GJP e FLCBB: A utilização de não filósofos também conquistou as atenções de Deleuze e Guattari. Além de Artaud, alguns de seus textos se aproximaram de literatos tais como Carroll e, de maneira especial, Proust e Kafka. Na oficina dos historiadores, aparentemente, o uso da literatura permanece sofrendo resistência em alguns espaços de produção acadêmica. A seu ver, Deleuze e Guattari podem servir de inspiração para que outros campos, tal como a História, possam avançar nesse exercício?
DMAJ: Claro que sim. Deleuze e Guattari trabalharam com a literatura e são importantes por não ficarem pedindo desculpas por utilizarem a literatura.
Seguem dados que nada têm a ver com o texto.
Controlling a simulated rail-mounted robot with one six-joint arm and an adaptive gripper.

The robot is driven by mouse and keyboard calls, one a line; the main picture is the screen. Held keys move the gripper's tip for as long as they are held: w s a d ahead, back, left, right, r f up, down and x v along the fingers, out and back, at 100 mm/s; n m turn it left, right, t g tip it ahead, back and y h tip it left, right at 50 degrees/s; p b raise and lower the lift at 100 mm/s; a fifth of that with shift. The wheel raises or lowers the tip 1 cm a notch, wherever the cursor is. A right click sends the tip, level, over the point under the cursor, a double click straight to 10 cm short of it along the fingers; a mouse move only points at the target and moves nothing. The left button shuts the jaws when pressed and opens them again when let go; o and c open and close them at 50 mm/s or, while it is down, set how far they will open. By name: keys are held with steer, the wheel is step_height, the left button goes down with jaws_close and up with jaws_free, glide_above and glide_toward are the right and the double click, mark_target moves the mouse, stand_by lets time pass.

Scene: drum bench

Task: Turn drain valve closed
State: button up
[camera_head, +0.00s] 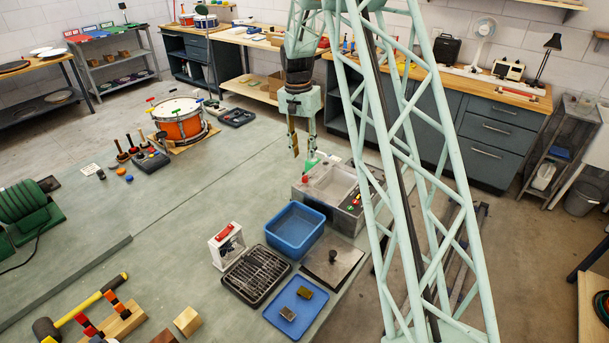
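My gripper (303,154) points down above the bench, near the back left corner of a grey box-shaped tank (312,200). Its two fingers are apart, with nothing visible between them. The tank has a pale open basin on top. My lattice arm covers part of the tank's right side.
A blue tub (295,231), a white unit with a red handle (226,248), a black rack (256,276) and a blue tray (302,308) stand in front of the tank. An orange drum (180,127) stands further left. The bench middle is clear.

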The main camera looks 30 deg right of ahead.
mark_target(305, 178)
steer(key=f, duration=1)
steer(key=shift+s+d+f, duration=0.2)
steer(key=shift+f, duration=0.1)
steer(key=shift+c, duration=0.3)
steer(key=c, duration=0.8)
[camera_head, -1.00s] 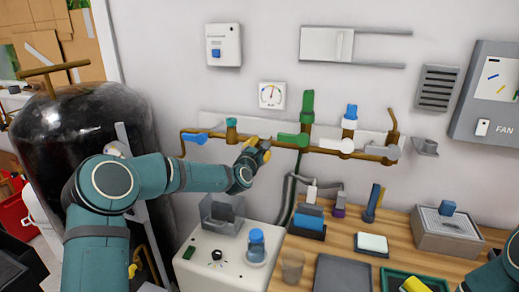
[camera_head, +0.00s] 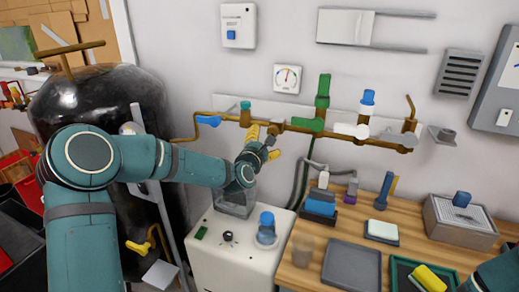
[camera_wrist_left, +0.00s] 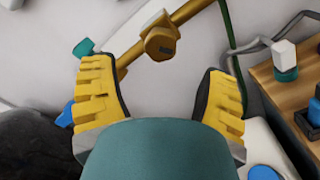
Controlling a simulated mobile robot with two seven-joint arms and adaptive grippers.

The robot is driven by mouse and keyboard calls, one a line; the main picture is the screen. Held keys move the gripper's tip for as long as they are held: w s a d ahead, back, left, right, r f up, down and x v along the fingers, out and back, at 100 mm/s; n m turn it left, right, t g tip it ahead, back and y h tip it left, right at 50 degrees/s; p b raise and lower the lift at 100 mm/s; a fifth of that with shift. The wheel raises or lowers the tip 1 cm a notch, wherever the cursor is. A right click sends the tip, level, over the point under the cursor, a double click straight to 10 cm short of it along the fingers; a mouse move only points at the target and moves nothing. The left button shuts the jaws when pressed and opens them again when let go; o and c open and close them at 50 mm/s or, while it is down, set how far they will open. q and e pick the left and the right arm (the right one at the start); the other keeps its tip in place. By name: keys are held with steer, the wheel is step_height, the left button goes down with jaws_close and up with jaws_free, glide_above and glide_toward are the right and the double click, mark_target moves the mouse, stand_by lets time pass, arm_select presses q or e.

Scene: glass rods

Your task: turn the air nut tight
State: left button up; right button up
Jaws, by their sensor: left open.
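A brass nut (camera_wrist_left: 160,42) sits on the brass pipe in the left wrist view, ahead of my fingers. In the head view it appears as a small brass fitting (camera_head: 273,129) on the wall pipe (camera_head: 235,117), partly hard to make out. My left gripper (camera_head: 264,143) is just in front of and below the pipe there. In the left wrist view the yellow fingers of that gripper (camera_wrist_left: 160,72) are spread wide with nothing between them. The nut lies beyond the fingertips, not clasped. My right gripper is out of view; only a teal part of that arm shows at bottom right.
The pipe carries a blue lever (camera_head: 208,121), a green valve (camera_head: 322,90) and a white round knob (camera_head: 362,132). A pressure gauge (camera_head: 287,78) hangs above. A white box (camera_head: 230,262) and a wooden bench (camera_head: 297,279) stand below. A dark tank (camera_head: 95,92) is at left.

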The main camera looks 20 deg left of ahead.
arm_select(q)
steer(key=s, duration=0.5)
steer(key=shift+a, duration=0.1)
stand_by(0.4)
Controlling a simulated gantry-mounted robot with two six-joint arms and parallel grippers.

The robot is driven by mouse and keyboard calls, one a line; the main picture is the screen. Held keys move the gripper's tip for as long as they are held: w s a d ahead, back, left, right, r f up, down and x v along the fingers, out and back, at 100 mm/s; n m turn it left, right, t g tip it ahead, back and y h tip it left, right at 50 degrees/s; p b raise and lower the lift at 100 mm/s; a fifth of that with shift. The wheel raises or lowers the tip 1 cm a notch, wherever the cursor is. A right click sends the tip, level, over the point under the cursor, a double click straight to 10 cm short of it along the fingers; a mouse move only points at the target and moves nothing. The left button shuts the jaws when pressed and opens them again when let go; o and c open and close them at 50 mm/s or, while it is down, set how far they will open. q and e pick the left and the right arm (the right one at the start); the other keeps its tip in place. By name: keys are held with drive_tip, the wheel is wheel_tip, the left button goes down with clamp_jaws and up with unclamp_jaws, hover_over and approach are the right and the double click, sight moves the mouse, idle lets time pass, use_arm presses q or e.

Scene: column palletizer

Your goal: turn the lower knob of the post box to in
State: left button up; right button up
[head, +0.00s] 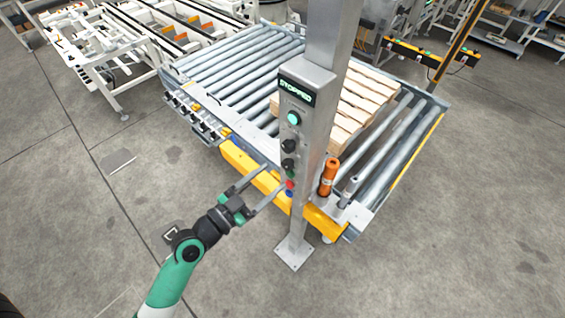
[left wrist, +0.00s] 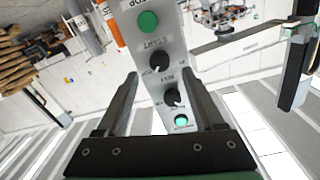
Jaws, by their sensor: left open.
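The post box (head: 301,130) is a grey panel on the steel post, with a "STOPPED" display, a green button, two black knobs and coloured buttons below. My right gripper is out of view.
A roller conveyor (head: 235,70) with a wooden pallet (head: 362,95) lies behind the post. An orange cylinder (head: 329,177) stands right of the box. A yellow beam (head: 248,167) runs behind the gripper. The floor (head: 90,220) on the left is clear.

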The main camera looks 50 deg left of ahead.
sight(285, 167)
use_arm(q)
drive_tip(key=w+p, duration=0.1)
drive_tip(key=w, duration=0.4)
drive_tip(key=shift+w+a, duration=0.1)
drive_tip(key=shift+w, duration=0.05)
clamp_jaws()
É muito comum que os historiadores que fazem uso das fontes literárias passem toda a introdução dos seus trabalhos pedindo desculpas por terem que usar a literatura, ou ficam justificando os motivos da literatura ser uma fonte documental. Temos que entender que a literatura é um artefato de um dado tempo como qualquer outro. Para nós historiadores, que privilegiamos tanto os artefatos escritos, seria uma extravagância não fazer uso da literatura, e o mesmo pode ser dito da pintura, do teatro e do cinema, âmbitos que temos dificuldade em utilizar devido ao pouco treinamento e conhecimento que possuímos nesses campos. Deleuze e Guattari nos fazem ver que a própria escrita possui uma dimensão performática e imagética. Nós costumamos separar a imagem da escrita e ignoramos que a escritura também é imagem, não só porque as letras formam imagens nas páginas do papel, mas as figuras surgem das narrativas escritas. Além da literatura, Deleuze e Guattari ajudam os historiadores a se conectarem com as artes, a música, o cinema porque eles pensam todas essas áreas como matérias de expressão, expressões estas que afetam a nós e a nossa prática. Quando Didi-Huberman (2013) afirmou que os objetos nos olham, eu consegui ver muito de Deleuze e Guattari no sentido de que nós temos uma relação com o mundo e, inversamente, o mundo também tem uma relação conosco. Nós olhamos para um quadro e ele também nos olha. O mesmo acontece com o historiador, tanto que nós olhamos para as fontes a partir de uma determinada visão, os documentos também nos olham e nos afetam. Uma vez escrevi um texto mostrando que o historiador perde toda a materialidade do contato com o arquivo. Ele entra em contato com os documentos, mas finge que não teve contato com as paredes, com o pó, com o papel ou com o cheiro, como se tudo isso não fizesse parte das nossas reflexões. Vivemos falando que um historiador precisa ir para o arquivo, mas desprezamos toda a estrutura que o compõe; por vezes nem sabemos qual é a estrutura que organizou a materialidade daquele documento utilizado. Muitos digitalizam as fontes de maneira a se perder tudo aquilo que são marcas do tempo nos materiais; isso apaga os sinais de enchentes, insetos e outros efeitos da temporalidade na documentação.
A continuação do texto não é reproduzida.